[PATCH] D38978: [OpenMP] Enable the lowering of implicitly shared variables in OpenMP GPU-offloaded target regions to the GPU shared memory

Fri Jan 5 11:21:58 PST 2018

gtbercea added a comment.

In https://reviews.llvm.org/D38978#968565, @tra wrote:

> In https://reviews.llvm.org/D38978#968222, @gtbercea wrote:
>
> > > I'm still curious to hear what do you plan to do when your depot use grows beyond certain limit. At the very least there's the physical limit on shared memory size. Shared memory use also affects how many threads can be launched which has large impact on performance. IMO having some sort of user-controllable threshold would be very desirable.
> >
> > When shared memory isn't enough to hold the shared depot, global memory will be used instead. That is a scheme which will be covered by a future patch.
>
>
> Good luck with that. IMO if your kernel requires all shared memory available per multiprocessor, you are almost guaranteed suboptimal performance because you will not have enough threads running -- neither for peak compute, nor to hide global memory access latency. My bet that you will eventually end up limiting shared memory use to a fairly small fraction of it.

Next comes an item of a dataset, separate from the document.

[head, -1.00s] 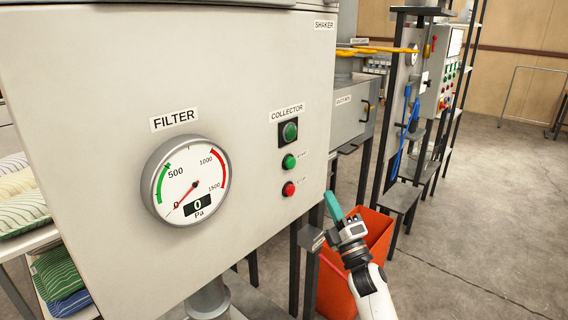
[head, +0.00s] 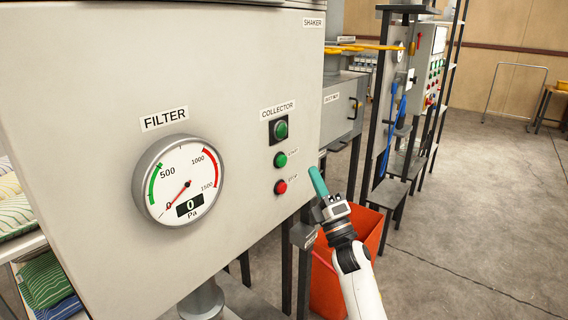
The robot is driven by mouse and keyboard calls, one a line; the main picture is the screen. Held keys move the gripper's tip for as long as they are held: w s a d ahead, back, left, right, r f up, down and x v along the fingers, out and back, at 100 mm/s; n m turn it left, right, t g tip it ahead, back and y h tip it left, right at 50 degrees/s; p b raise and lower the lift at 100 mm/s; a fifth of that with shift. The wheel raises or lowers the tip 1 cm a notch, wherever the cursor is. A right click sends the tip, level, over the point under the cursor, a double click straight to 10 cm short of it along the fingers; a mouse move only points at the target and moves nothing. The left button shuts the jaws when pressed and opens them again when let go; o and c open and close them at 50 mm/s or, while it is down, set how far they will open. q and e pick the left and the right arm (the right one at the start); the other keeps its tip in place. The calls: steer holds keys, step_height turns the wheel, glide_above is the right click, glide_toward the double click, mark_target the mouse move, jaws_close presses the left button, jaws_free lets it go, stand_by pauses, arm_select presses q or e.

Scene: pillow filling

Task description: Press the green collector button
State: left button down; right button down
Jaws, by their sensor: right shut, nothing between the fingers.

I completely agree, this scheme will be efficient only when modest amounts of shared memory are required, for larger memory footprints, a global memory scheme will be used instead.

> Given that impact is limited to explicitly annotated functions only,  this lack of tune-ability is OK with me for now. I'd add a TODO item somewhere to describe that tuning specific limits is WIP.

I'll choose a sensible default for the cut-off point/condition and make it tune-able by the user once we have the global memory scheme in place.

https://reviews.llvm.org/D38978